Winter session offers new programs for students
Grace Doerfler | Tuesday, November 10, 2020
For the first time, Notre Dame will experiment with a winter session during its upcoming 10-week break, offering students a range of classes, internships and other programming to fill the winter months.
The University intends to provide, “meaningful engagement opportunities for Notre Dame students to nurture the formation of mind, body and spirit” during this unusually long break, according to its winter session site. The winter break will begin on Nov. 21 and conclude Feb. 2.
Academic courses taught by Notre Dame faculty will be held from Jan. 4 through Jan. 27. Each student will be able to register for one of the more than 120 winter session classes being offered.
Sophomore Lisa Spaniak said she plans to take an online class through Notre Dame. She said she is likely to take a course that will count towards her marketing major. Although such a long break would not have been Spaniak’s first choice, she likes what Notre Dame is doing.
“I think it was a good idea to offer classes. I think [the University is] doing a lot, the best they can,” she said.
The Flatley Center for Undergraduate Scholarly Engagement (CUSE) will facilitate supervised research experiences for a limited number of students. For undergraduates interested in pursuing research during the break, CUSE is maintaining a list of both in-person and virtual research opportunities on its website. Students conducting in-person research can apply for funding through CUSE to use toward housing during the winter session.
The Meruelo Family Center for Career Development (CCD) is connecting students with opportunities for career and professional development during the winter session. With programming such as networking opportunities, career workshops and a weekly career development series, the CCD has a range of options for students interested in professional discernment over the break.
Some students are opting to pursue internships during the winter session. Anna Sproule, a sophomore, said she will be staying busy during the break. She works for University Relations and will continue working as an intern during the upcoming winter session, taking on more hours than her schedule during the semester allows.
Sproule’s responsibilities range from working with alumni to helping curate content on social media to connecting with contacts over Zoom and email. She said thanks to the virtual nature of her work, she will be able to keep working from home throughout the winter.
Although Sproule thinks that some challenges will come along with such a long break, she said that having programming through Notre Dame will help give structure to the days.
“This keeps me on schedule. Otherwise, you find yourself just lying around,” she said.
In addition to more conventional internships, Notre Dame International is coordinating the Virtual Global Professional Experience (vGPE), an unpaid internship program that enables students to work with international companies and organizations while staying home. The partner organizations are based in countries around the world, giving students a taste of an international experience during a time of ongoing travel restrictions.

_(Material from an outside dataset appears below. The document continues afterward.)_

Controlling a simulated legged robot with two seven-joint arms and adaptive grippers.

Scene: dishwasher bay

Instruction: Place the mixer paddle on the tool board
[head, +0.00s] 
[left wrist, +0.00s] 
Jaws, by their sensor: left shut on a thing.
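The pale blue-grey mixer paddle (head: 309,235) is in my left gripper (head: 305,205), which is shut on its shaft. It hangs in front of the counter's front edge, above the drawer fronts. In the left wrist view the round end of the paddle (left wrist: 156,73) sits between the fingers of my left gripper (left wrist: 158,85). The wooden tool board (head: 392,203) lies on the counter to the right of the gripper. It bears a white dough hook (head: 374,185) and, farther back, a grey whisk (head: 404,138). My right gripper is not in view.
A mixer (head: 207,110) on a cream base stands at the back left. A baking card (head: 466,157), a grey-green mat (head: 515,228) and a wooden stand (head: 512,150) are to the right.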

For service-oriented students, organizations including the Center for Social Concerns and the Robinson Community Learning Center are planning community engagement programs for the winter session. Virtual volunteer opportunities will match students with partner organizations and place them in small groups to reflect on their service experiences.
Reflecting on the University’s approach to programming for the winter session, Sproule said she appreciates the virtual aspects of the winter session.

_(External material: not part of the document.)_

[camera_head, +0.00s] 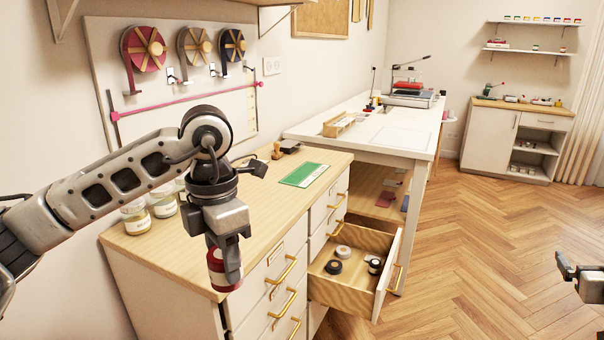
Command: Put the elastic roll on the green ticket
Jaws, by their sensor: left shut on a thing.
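The green ticket (304,174) lies flat on the wooden top of the near cabinet, towards its far right part, with nothing on it. My left gripper (226,262) points down at the cabinet's front edge. It is shut on a red, round thing with a pale band (216,270), partly hidden by a finger. I cannot tell for sure whether this is the elastic roll. The open drawer holds a black roll (333,267), a white roll (343,252) and a dark and white roll (375,266). My right gripper (566,266) is at the right edge, partly cut off, away from the furniture.
The open drawer (353,299) sticks out from the cabinet (268,192). Glass jars (137,218) stand at the cabinet's left, partly behind my left arm. A dark tool (290,146) and a wooden stamp (277,151) are behind the ticket. A white table (357,140) stands beyond.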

“I understand what they’re doing, and I like it a lot — especially because of flu season.”
Junior Katie Coury said that the winter session will be a good way to stay connected to the South Bend community while she’s away.
“I’m excited to be able to see my family and friends again in a socially-distanced manner, but I will definitely miss the Notre Dame family and campus life during the next few months,” Coury said.
Coury also voiced approval for Notre Dame’s new winter programs.
“I think winter session planning has been great overall, especially for this being the first year of its existence,” Coury said. “Notre Dame is helping us to continue to develop [our] hearts and minds during this elongated break.”